Why would a project that struggles under serious technical scrutiny still attract such massive attention? It reflects one troubling side of the current AI wave: once the "AI" prefix is put on a pedestal, ordinary users develop wildly unrealistic expectations about what it can do.
In that atmosphere, words like "distillation," "agent," and "style imitation" sound magical to non-technical people. Project rigor, data transparency, and reproducibility—things that should be basic consensus in a technical community—get buried under a collective frenzy for novelty.
Nuwa.skill's huge star count is a monument to that collective mood. What it proves is not that this distillation technique is especially solid or innovative. It proves how big the AI bubble is right now, and how wide the information gap is between ordinary users and technical reality.
That is probably more worth thinking about than the project itself.
Conclusion: let technology be judged as technology, and marketing be judged as marketing
At the end, it is worth restating the point of this article: this is not an attack on any one person, but a verifiable fact-check of a public-facing technical persona.

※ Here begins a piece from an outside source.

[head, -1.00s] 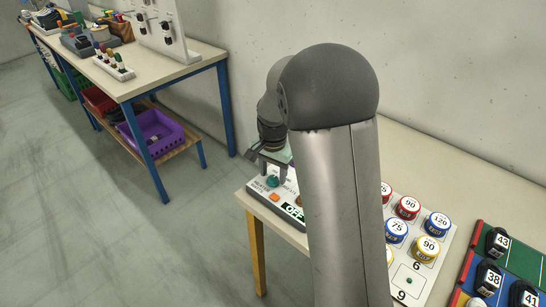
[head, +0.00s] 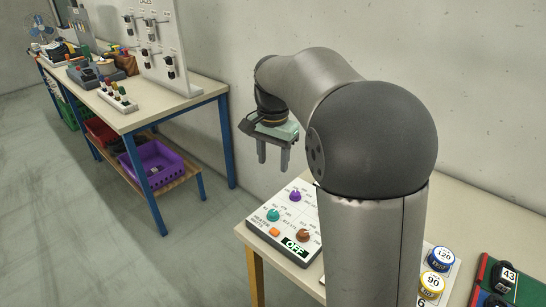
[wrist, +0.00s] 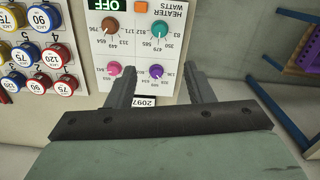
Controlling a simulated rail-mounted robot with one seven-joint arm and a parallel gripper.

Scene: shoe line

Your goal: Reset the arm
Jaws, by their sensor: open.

Hushu, as an independent developer, clearly has a strong instinct for marketing and a sharp eye for traffic. In today's content environment, that is unquestionably an advantage. He identified two highly contagious narrative hooks—"I can't code" and "AI." Combined, they create a very attractive story: a person without a technical background uses AI tools to build a paid chart-topper and an open-source project with tens of thousands of followers.
But a story is a story. Facts are facts.
After checking each claim one by one, the so-called "App Store paid chart No. 1" turns out to be a time-limited achievement in a specific subcategory. Presenting it as a timeless, scope-free title is essentially using information asymmetry to crown oneself.
The so-called "Nuwa.skill 10K-star project" does have real GitHub stars, but a project that cannot clearly explain where its dataset comes from cannot have its technical substance independently verified. It looks more like a sophisticated prompt-engineering system dressed up with fashionable terms like "distillation" and "agent." Its real success lies in traffic mastery, not in solid technical contribution.
An expired subcategory No. 1 and a 10K-star project with an unclear technical foundation—those two cards alone do not support the image of a technical guru. What they do prove is that this developer is good at getting seen, not necessarily at creating.
In the current environment, where the AI information gap is still huge, cases like this are not rare. They remind everyone who cares about technology to stay skeptical and verify carefully: let technical achievements be judged as technical achievements, and let marketing capability be judged as marketing capability.
Only by keeping those two separate can we preserve clear judgment in an era full of hype.